Because of all that, the really good people manager must supplement top-drawer time management with very strong personal discipline. You train yourself to avoid negative emotion, or never to show it.

How do the good ones do that time-management/mood-management stuff?

Well, there’s no substitute for experience, especially in something as nuanced and demanding as leadership. Books, videos, courses and mentoring advice all are valuable, but you can’t do this well without devoting yourself to it, in the real situation, for some time.

A cautionary note about experience: You can have 30 years of experience and still be terrible at what you do. You must have good experience. Just doing it, in a personal vacuum, doesn’t do it. There must be a conscious ongoing effort, not a particularly easy one.

It calls for engaging discomfort, taking chances, trying to do it right, hitting the potholes, acknowledging shortfalls and tuning up the next attempt. Studying up in advance, and having a mentor during and after, are important. You need to know what to learn, and devote yourself to learning it.

Management Priority One: The Process

The fundamental requirement for the manager is to establish and maintain the process in which the work is done. Good managers devise processes that work. They make sure they understand the desired outcome, the requirements, the constraints, the environment, the resources and the needs of the staff members. The workers must be consulted, and the process must reflect their practical wisdom as well as the expectations of the organization’s decision-makers.

A process never remains current without tending, and it is up to the manager to stay in touch with how it’s working, and adjust it to meet changing needs. Ineffective processes and poor work environments are huge disincentives to working people. The good manager detects and immediately deals with process problems, especially the human ones, but also any others.

This manager makes decisions, the right ones, and makes them right away. No avoidance, and no passing of the buck.

This manager assertively takes responsibility, makes process management and problem solving top priorities, becoming a hero in his/her workplace. Makes this the kind of place where people want to work. Satisfaction of that desire is the most basic motivator of all.

Good workers appreciate the effort they see their manager making to remove impediments as they carry out their assignments.

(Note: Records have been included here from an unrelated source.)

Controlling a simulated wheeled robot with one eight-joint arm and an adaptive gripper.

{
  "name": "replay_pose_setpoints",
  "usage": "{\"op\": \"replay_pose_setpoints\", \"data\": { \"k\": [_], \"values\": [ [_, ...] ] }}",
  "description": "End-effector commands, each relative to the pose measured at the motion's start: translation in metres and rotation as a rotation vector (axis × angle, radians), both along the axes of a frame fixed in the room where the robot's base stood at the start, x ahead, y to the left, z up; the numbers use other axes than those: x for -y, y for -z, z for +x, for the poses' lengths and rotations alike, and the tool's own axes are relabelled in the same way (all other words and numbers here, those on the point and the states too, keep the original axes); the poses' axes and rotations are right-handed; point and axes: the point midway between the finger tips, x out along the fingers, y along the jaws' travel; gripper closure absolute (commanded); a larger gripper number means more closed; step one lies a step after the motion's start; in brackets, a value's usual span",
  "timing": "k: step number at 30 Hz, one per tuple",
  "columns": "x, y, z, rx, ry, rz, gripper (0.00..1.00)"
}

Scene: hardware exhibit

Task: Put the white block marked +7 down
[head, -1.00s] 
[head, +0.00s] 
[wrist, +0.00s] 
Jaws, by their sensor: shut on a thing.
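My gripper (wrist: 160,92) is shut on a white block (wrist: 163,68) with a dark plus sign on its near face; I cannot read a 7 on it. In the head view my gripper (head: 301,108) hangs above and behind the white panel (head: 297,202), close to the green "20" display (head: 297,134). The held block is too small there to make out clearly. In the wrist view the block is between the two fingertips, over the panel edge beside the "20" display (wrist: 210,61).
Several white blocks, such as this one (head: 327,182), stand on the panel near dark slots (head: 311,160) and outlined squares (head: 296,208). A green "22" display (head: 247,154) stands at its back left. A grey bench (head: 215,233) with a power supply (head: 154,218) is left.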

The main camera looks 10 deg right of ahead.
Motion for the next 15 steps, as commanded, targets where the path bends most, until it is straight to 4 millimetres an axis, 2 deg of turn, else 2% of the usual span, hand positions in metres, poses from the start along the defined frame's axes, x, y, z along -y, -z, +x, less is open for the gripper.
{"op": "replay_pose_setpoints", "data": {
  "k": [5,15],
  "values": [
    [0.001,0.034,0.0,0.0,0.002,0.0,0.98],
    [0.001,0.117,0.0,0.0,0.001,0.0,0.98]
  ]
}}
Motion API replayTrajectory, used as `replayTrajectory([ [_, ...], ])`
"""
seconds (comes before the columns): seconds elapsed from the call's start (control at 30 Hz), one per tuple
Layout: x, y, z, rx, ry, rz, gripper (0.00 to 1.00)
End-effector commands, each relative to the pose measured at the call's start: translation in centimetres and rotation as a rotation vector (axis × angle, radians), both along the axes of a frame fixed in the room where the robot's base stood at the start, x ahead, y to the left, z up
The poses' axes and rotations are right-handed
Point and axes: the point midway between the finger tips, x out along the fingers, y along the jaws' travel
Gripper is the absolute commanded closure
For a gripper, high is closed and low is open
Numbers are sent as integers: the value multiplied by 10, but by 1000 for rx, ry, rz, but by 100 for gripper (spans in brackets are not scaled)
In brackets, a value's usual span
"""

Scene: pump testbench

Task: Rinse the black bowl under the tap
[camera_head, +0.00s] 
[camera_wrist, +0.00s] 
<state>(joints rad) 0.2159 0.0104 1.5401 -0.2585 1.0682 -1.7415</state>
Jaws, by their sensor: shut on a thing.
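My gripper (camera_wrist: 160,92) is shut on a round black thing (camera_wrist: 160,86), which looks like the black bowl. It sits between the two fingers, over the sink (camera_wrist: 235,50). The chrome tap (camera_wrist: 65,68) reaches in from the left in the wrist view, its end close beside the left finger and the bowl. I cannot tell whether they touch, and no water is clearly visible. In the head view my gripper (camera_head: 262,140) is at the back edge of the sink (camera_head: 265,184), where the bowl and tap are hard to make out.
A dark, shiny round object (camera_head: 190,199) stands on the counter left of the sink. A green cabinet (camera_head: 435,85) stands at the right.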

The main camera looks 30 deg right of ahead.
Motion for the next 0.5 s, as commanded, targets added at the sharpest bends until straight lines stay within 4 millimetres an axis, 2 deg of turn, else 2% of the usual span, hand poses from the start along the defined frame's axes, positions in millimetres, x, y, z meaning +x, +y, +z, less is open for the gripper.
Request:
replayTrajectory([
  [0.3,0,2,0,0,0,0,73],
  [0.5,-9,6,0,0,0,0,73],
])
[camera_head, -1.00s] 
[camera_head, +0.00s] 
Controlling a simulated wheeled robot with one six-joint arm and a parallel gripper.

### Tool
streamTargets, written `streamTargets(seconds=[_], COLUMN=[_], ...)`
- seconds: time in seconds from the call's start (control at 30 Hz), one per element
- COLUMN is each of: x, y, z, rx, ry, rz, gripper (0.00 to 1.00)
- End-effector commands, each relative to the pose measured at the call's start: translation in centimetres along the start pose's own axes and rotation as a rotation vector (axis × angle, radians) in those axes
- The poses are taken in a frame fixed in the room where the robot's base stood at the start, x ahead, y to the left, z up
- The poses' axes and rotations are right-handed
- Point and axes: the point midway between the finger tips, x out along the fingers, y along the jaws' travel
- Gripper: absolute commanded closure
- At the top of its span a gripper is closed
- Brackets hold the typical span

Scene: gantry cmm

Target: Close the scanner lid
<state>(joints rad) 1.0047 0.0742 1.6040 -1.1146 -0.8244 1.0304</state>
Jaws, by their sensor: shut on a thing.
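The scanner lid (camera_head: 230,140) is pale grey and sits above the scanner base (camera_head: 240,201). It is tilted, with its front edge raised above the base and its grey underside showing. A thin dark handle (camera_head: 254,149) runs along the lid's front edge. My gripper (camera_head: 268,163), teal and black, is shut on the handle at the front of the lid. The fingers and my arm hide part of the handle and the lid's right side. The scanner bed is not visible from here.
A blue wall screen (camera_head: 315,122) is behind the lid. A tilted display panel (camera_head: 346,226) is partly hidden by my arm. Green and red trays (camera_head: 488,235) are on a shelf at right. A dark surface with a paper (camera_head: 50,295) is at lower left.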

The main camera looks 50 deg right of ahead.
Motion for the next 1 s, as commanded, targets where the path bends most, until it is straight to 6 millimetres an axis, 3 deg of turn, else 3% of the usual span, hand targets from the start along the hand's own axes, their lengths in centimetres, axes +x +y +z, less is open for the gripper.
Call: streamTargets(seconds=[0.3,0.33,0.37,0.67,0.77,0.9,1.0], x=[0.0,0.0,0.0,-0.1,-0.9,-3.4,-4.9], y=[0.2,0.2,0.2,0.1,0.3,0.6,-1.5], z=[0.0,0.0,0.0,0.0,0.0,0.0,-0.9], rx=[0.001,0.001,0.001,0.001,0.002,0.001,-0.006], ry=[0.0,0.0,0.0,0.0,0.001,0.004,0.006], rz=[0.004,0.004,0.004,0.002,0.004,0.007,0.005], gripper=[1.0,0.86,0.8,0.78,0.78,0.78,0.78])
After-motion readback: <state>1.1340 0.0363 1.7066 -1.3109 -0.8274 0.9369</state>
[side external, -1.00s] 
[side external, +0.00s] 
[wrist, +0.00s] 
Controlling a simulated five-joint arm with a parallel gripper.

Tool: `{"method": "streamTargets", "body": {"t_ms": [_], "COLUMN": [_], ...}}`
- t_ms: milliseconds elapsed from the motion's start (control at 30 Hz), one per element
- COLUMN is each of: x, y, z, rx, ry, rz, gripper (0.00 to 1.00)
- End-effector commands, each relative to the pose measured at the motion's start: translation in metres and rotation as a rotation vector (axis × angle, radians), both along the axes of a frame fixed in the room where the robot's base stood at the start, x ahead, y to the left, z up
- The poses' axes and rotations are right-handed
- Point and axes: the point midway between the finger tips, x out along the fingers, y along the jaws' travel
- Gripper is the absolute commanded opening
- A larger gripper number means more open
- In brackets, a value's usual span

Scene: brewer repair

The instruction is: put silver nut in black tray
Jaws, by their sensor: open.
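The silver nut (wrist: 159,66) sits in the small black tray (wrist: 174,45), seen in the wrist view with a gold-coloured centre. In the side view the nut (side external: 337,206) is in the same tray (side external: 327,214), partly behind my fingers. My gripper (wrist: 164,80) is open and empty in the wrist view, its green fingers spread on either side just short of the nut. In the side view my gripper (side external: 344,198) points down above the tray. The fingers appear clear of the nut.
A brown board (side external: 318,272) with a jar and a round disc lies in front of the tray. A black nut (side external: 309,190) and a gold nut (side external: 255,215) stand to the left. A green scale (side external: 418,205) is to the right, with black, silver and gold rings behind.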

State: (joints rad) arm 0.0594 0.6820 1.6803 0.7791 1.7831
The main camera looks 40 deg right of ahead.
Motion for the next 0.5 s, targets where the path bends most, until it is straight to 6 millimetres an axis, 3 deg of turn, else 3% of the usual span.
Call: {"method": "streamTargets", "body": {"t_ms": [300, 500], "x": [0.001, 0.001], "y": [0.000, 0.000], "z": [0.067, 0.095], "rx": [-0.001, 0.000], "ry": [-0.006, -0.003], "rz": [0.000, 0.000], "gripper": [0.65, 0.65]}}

Besides facilitating better results in ways they cannot, it demonstrates to them that the boss cares. They interpret that, correctly, as showing respect.

Respect

Respect. That is the prime currency of workplace excellence, the most highly prized form of payment. It tells the recipient what he or she most wants to hear – that you are recognized as a person of high value here. In the end, absolutely nothing engenders deeper and stronger appreciation – and motivation -- than the showing of respect.

Good managers know that, and they know it so intimately that they have perfected the vehicle of respect, a fine-tuned judgment as to how to show respect, and when and in the proper measure.

You know when you’re sincerely respected. You are listened to with attention. There is response and  demonstration of acceptance. Subsequent actions by senior listeners display your earmarks. They tell people about you.

Management of relationships with respect is closely linked to leadership, the ability to see further ahead and higher up – and to persuade others to raise their own eyes, then strive to meet greater expectations.

It all must be capped, and held together, by consistency and follow-through. Nothing is worse than the disappointment of hopes created, then crushed. The motivational manager is totally dependable, absolutely trustworthy. This person makes no promises that aren’t kept.

Who Motivates?

Time management.  Personal discipline. Self-honesty. Persistence. Process Management. Problem Solving. Decision making. Responsibility. Respect. Listening. Follow-through.

That’s the catalogue of managerial behaviors that “motivate” people in the workplace. Oh, and last of all, what really happens in good management: defining for good people the rewards of motivated performance.

Good people motivate themselves. Good managers do all the things that give that motivation somewhere worthwhile to go.